Dall’altro lato, l’incursione nella testa e nel corpo (perchè si legge sempre con il corpo, come ricordava Roland Barthes) di gente mediamente assai diversa e lontana dal pubblico del romanziere francese è all’origine di molte sue fatiche: nel già citato Zona il protagonista è una loschissima figura di spia al servizio di oscuri interessi internazionali, in Via dei ladri è un giovane marocchino in fuga dal suo paese, ma il romanzo che da questo punto di vista si spinge più in là, quello dove il gioco dell’immedesimazione si fa più rischioso e ambizioso è probabilmente il suo primo libro: La perfezione del tiro, oggi pubblicato in Italia da E/O nella traduzione di Yasmina Mélaouah.

Folgorante rivelazione, a suo tempo (2003), di un autore appena trentenne ma già dotato del talento e della tecnica di un vero scrittore, La perfezione del tiro è il racconto in prima persona di un cecchino assoldato in una guerra collocabile in un’area genericamente arabo-mediterranea.

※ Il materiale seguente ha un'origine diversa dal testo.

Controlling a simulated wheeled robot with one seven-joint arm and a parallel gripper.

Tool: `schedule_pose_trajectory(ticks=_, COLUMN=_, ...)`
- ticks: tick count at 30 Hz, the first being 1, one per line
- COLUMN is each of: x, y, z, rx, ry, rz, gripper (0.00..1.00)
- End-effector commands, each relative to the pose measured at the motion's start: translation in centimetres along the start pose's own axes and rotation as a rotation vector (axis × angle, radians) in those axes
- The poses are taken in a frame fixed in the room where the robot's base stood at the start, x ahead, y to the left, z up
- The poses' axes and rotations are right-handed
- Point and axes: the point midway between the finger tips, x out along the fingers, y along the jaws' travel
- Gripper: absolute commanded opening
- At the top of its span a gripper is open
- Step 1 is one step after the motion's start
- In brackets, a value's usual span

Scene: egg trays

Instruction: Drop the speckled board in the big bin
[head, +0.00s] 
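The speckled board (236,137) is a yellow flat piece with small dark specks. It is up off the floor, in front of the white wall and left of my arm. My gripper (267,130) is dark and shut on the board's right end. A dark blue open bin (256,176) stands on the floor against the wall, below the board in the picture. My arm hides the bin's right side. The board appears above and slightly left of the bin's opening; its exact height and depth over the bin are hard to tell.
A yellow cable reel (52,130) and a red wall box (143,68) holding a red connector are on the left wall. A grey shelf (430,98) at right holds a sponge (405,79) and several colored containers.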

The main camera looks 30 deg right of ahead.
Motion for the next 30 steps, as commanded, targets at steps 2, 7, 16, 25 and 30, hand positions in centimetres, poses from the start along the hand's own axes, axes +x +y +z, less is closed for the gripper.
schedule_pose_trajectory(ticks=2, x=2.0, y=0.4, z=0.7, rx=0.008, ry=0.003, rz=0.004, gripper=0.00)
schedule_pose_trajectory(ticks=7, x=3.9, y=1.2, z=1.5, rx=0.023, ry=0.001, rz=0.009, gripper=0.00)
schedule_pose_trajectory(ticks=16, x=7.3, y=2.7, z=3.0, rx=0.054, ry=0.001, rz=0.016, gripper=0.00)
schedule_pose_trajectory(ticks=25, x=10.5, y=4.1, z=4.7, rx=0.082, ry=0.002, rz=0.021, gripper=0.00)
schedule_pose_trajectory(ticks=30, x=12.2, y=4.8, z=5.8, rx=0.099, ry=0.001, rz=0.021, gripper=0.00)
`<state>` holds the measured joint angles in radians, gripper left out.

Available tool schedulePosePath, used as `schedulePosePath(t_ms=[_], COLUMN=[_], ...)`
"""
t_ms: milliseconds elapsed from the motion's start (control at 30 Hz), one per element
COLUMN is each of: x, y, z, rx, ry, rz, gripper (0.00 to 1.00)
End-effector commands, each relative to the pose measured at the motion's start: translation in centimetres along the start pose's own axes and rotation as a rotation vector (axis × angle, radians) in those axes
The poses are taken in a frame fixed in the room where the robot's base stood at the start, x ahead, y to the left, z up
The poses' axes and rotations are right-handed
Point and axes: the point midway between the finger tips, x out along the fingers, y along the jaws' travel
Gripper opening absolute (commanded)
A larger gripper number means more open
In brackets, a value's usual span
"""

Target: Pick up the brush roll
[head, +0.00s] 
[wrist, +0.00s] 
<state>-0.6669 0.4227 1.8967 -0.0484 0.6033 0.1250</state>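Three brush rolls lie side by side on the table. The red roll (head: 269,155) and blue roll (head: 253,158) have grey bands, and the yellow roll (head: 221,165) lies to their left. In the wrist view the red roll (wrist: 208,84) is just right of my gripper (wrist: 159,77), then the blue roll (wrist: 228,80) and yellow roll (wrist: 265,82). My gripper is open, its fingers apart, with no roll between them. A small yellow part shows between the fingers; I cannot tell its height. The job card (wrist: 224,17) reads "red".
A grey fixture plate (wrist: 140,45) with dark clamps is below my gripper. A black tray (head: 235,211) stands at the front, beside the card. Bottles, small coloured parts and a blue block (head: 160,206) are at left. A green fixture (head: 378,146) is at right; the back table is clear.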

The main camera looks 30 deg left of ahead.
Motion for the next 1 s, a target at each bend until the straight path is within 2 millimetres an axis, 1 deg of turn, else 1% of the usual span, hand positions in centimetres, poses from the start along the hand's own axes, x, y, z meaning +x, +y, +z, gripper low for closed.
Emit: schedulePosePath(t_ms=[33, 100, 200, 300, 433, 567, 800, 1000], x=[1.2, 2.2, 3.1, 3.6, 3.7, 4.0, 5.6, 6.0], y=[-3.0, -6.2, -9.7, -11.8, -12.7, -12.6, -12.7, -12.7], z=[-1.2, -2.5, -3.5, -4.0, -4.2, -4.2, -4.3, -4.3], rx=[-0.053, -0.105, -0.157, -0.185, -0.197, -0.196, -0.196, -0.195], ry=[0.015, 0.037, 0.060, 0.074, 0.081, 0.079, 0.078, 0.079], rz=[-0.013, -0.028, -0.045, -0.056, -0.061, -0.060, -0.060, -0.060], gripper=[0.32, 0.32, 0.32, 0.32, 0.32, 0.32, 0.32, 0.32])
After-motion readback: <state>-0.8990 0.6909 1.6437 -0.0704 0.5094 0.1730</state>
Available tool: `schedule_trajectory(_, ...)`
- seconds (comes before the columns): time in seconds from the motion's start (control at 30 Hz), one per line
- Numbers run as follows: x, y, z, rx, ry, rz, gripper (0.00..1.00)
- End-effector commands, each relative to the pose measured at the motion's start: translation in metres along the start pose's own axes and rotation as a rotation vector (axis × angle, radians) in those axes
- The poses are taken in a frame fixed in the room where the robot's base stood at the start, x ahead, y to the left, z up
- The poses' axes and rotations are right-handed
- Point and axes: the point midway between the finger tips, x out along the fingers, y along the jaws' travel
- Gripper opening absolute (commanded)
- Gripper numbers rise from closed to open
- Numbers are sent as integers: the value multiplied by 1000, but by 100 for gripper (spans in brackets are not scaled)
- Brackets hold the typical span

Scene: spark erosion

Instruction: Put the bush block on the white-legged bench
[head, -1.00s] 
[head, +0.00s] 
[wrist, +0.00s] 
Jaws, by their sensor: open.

Il carattere indefinito del conflitto in questione non raggiunge la rarefazione allegorica di certe narrazioni novecentesche: Ènard si mantiene a un livello di astrazione “medio”, ciò che perde in forza allegorica lo guadagna a una dimensione più immediatamente politica e, forse per il modo in cui la violenza delle armi intreccia una storia di prevaricazione sessuale, più che la trilogia di Ágota Kristóf o certi libri di Coetzee (o gli Appunti per una storia di guerra di Gipi), La perfezione del tiro mi ha ricordato un romanzo italiano molto bello e oggi poco citato come Tempo di uccidere di Flaiano.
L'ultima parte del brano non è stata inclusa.